Isn't the definition of bracketing that it involves exposure?
Moving for compositing means its an entirely different picture.
I know some photographers bracket exposures to later select the best exposed negative. Others bracket at the same exposure with slight changes in composition. Which are you? An exposure bracketer or composition bracketer and if so, on average, how many? Some may also bracket in a different way. Any thoughts?
No bracketing, not even for chromes. Get your metering right and you don't need to bracket.
(I had 1 bad frame from about 300 on my last trip)
Although in high SBR situations it can certainly help.
I need help with this vocabulary: High SBR
Oops - decent into jargon - my apologies.

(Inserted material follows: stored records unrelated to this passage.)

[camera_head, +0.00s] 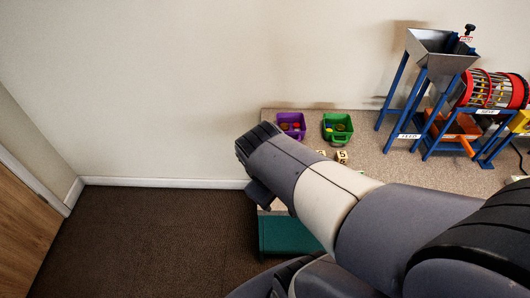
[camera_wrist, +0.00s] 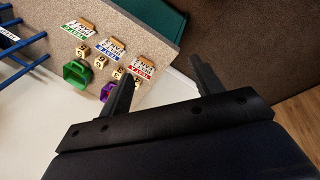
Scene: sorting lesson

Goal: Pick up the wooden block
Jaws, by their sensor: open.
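Several small pale wooden blocks with dark marks stand in a row on the speckled table. In the wrist view I see one block (camera_wrist: 83,50), a second block (camera_wrist: 100,62) and a third block (camera_wrist: 118,72). In the head view a block (camera_head: 341,156) marked 5 shows just above my arm, with another (camera_head: 321,153) partly hidden by it. My gripper (camera_wrist: 162,70) is open and empty. Its left finger is close to the blocks in the picture and covers part of the purple bin. I cannot tell which block is meant.
A purple bin (camera_head: 291,125) and a green bin (camera_head: 338,128) with small items stand behind the blocks on the table (camera_head: 385,165). Printed cards (camera_wrist: 111,47) lie beside the blocks. A blue-framed hopper machine (camera_head: 430,90) and red drum (camera_head: 493,90) stand at right.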

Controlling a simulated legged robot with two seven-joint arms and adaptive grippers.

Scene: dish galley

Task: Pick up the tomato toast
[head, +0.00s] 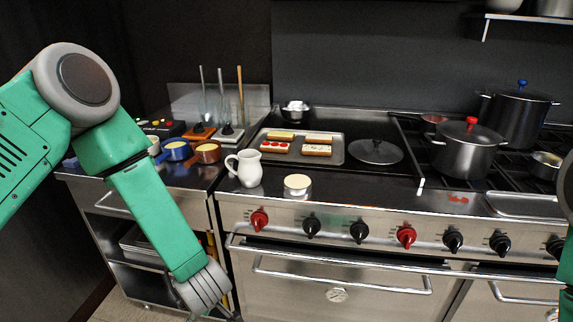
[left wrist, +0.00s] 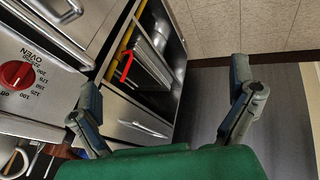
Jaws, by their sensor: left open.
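The tomato toast (head: 274,146), topped with red slices, lies at the front left of a metal tray (head: 340,150) on the stove top in the head view. My left gripper (head: 212,312) hangs low at the bottom edge of the head view, below counter height and well apart from the toast. Its fingers (left wrist: 165,85) are spread wide and empty in the left wrist view, which faces the oven front and floor. The toast is not in the left wrist view. My right gripper is out of view; only bits of that arm show at the right edge.
Other toasts (head: 317,150) share the tray. A white pitcher (head: 249,168) and a small round dish (head: 297,184) stand in front of it. A lid (head: 375,152) lies to its right, with pots (head: 465,150) beyond. The oven handle (head: 340,278) juts out below.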

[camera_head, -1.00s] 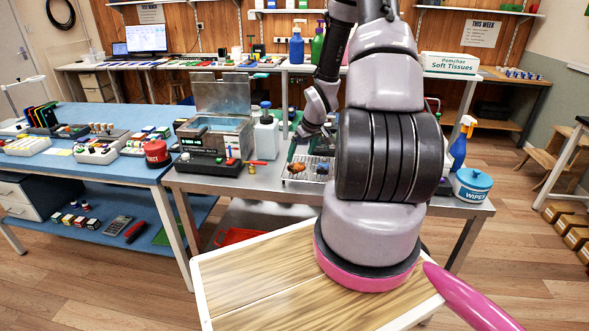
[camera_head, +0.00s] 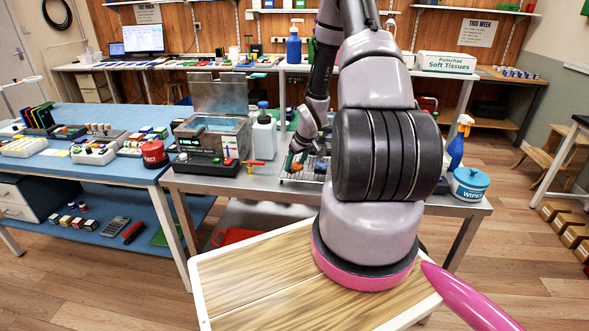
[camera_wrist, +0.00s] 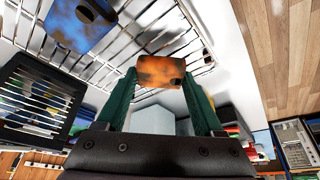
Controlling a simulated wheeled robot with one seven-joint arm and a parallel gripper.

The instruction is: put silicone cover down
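A mottled orange-brown cover (camera_wrist: 161,72) with a dark camera hole sits between the green fingertips of my gripper (camera_wrist: 160,78) in the wrist view. The fingers touch its two sides. In the head view my gripper (camera_head: 294,162) is low at the left end of the wire rack (camera_head: 288,179). The cover is mostly hidden there. I cannot tell whether it rests on the wires or is just above them. A blue mottled cover (camera_wrist: 78,22) lies on the rack nearby.
A blue wipes tub (camera_head: 470,184) and a spray bottle (camera_head: 457,150) stand at the right. A black slotted item (camera_wrist: 38,95) is at left in the wrist view.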

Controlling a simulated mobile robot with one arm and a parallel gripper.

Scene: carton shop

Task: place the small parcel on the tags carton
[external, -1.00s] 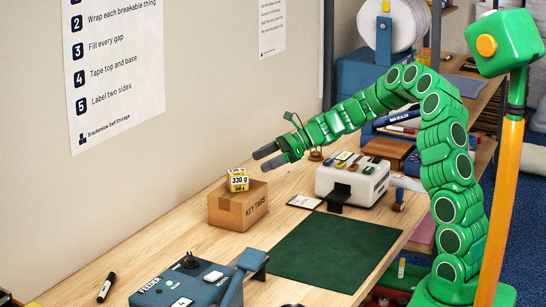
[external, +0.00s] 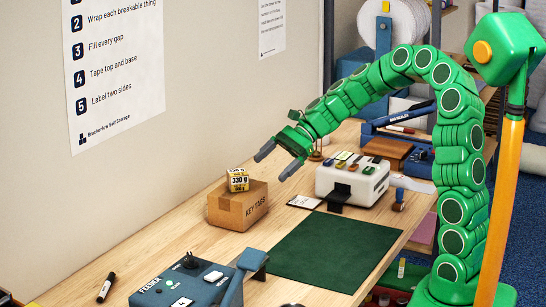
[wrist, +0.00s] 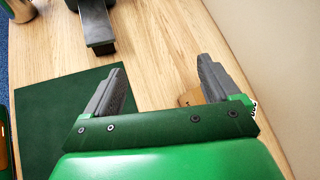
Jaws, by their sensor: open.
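The small parcel (external: 238,180), yellow, black and white and marked 330 g, rests on top of the brown tags carton (external: 226,212), near its back left part. The carton stands on the bench with its lettering on the right face. My gripper (external: 275,163) is open and empty, pointing down and left, up and to the right of the parcel in the external view. In the wrist view my gripper (wrist: 158,78) has its two fingers wide apart. A piece of the carton (wrist: 187,98) shows beside the right finger; the rest is hidden behind my gripper.
A white machine (external: 352,184) with coloured buttons stands right of the carton. A dark green mat (external: 325,250) lies in front. A blue feeder unit (external: 185,283) is at the front left, with a black marker (external: 106,287) beside it. The wall rises behind the carton.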

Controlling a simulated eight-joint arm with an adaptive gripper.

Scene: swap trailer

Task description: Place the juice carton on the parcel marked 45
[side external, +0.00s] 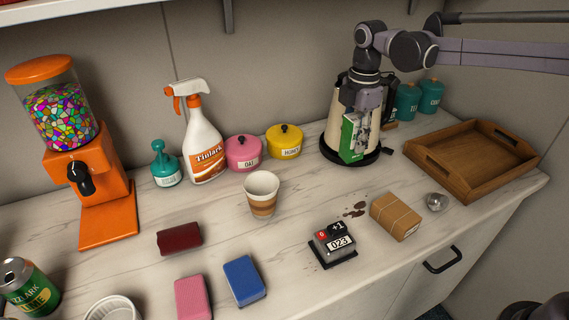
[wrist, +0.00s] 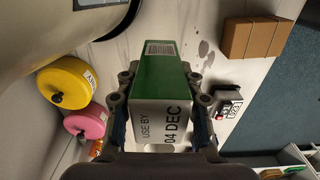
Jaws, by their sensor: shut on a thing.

"Scene Brightness Range": this means the range of brightnesses in your scene, from the darkest shadows (with interesting detail) to the brightest highlights (also with interesting detail).
Film materials like popular black and white or colour negative film are capable of recording a scene with a very wide range of brightnesses (a "high SBR") in a usable way - you can wring a quality print out of them using common darkroom techniques.
Whereas transparency materials force you to make choices when you encounter a very wide range of brightnesses - you will lose shadow detail if you expose to retain detail in the highlights.
On the other hand, a projected transparency will display a wider range of brightnesses than a viewed print.